Requirement:
Write out each line word for word. Drop pictures.

Supplied information:
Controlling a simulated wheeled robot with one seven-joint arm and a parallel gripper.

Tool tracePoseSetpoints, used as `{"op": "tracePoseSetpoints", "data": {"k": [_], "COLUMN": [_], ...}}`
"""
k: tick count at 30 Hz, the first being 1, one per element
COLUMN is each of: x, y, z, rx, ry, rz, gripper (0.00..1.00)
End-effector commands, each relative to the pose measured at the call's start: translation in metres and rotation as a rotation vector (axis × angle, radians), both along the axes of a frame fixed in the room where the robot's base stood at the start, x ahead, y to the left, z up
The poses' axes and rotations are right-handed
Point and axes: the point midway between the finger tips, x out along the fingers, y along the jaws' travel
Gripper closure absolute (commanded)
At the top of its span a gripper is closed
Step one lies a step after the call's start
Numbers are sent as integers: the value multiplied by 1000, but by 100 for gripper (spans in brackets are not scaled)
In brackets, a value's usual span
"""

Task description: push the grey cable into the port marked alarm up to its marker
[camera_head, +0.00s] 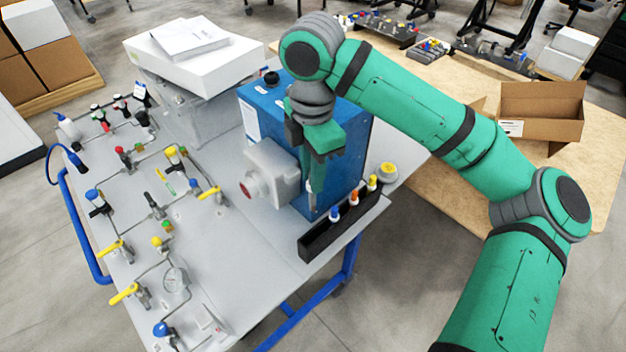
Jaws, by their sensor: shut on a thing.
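My gripper (317,160) points down in front of the blue analyser box (352,150), close to its front face. It is shut on a thin greyish length, which I take to be the grey cable (312,192), showing below the fingers. The cable's lower end is too small to make out, and I cannot tell whether it touches a port. The port marked alarm cannot be made out; my gripper hides part of the box's front. A grey housing (272,170) with a red round end sticks out from the box, just left of my gripper.
A black rack (318,243) with blue, orange and yellow capped items stands at the table's right edge. A yellow-topped item (388,169) is behind it. Pipes with valves cover the left of the grey table (255,290). An open cardboard box (560,125) sits on the wooden table.

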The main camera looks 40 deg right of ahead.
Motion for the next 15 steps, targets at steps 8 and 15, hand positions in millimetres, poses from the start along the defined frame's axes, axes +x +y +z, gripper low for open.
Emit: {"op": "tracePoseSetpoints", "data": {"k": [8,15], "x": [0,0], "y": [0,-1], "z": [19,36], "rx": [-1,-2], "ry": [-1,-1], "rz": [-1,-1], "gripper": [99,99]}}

Solution to this exercise:
Controlling a simulated wheeled robot with one seven-joint arm and a parallel gripper.

Tool tracePoseSetpoints, used as `{"op": "tracePoseSetpoints", "data": {"k": [_], "COLUMN": [_], ...}}`
"""
k: tick count at 30 Hz, the first being 1, one per element
COLUMN is each of: x, y, z, rx, ry, rz, gripper (0.00..1.00)
End-effector commands, each relative to the pose measured at the call's start: translation in metres and rotation as a rotation vector (axis × angle, radians), both along the axes of a frame fixed in the room where the robot's base stood at the start, x ahead, y to the left, z up
The poses' axes and rotations are right-handed
Point and axes: the point midway between the finger tips, x out along the fingers, y along the jaws' travel
Gripper closure absolute (commanded)
At the top of its span a gripper is closed
Step one lies a step after the call's start
Numbers are sent as integers: the value multiplied by 1000, but by 100 for gripper (spans in brackets are not scaled)
In brackets, a value's usual span
"""

Task description: push the grey cable into the port marked alarm up to its marker
[camera_head, +0.00s] 
Jaws, by their sensor: shut on a thing.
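My gripper (317,160) points down in front of the blue analyser box (352,150), close to its front face. It is shut on a thin greyish length, which I take to be the grey cable (312,192), showing below the fingers. The cable's lower end is too small to make out, and I cannot tell whether it touches a port. The port marked alarm cannot be made out; my gripper hides part of the box's front. A grey housing (272,170) with a red round end sticks out from the box, just left of my gripper.
A black rack (318,243) with blue, orange and yellow capped items stands at the table's right edge. A yellow-topped item (388,169) is behind it. Pipes with valves cover the left of the grey table (255,290). An open cardboard box (560,125) sits on the wooden table.

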The main camera looks 40 deg right of ahead.
Motion for the next 15 steps, targets at steps 8 and 15, hand positions in millimetres, poses from the start along the defined frame's axes, axes +x +y +z, gripper low for open.
Emit: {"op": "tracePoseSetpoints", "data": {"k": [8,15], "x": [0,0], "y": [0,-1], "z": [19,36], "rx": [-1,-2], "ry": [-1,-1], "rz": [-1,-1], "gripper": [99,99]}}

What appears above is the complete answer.